[Records from a collection]
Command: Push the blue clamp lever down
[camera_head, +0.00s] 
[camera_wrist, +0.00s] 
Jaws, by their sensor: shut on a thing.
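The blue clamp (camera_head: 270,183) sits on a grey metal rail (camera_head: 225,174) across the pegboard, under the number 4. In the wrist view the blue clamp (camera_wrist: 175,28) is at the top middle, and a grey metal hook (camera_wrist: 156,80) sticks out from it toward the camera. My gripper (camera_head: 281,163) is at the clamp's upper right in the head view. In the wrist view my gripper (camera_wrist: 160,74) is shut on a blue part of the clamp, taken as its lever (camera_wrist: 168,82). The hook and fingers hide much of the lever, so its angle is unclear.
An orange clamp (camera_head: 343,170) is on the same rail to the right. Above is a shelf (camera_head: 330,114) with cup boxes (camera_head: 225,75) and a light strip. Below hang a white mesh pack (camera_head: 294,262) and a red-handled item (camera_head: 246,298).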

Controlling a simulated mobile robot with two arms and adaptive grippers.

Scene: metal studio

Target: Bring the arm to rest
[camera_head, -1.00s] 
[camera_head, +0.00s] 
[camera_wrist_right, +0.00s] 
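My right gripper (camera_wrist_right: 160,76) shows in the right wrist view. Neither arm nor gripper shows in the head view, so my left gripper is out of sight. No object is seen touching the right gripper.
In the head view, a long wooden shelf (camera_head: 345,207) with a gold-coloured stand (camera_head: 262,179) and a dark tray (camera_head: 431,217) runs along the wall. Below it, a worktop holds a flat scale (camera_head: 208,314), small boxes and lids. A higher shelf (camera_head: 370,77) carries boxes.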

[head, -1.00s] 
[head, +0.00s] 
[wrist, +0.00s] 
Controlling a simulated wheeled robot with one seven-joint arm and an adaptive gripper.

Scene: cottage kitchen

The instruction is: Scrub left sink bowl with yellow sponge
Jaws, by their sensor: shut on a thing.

* Given request: Retype exactly the lines from the one containing "Controlling a simulated wheeled" through the last line of the records above, including both.

* Written solution:
Controlling a simulated wheeled robot with one seven-joint arm and an adaptive gripper.

Scene: cottage kitchen

The instruction is: Scrub left sink bowl with yellow sponge
Jaws, by their sensor: shut on a thing.

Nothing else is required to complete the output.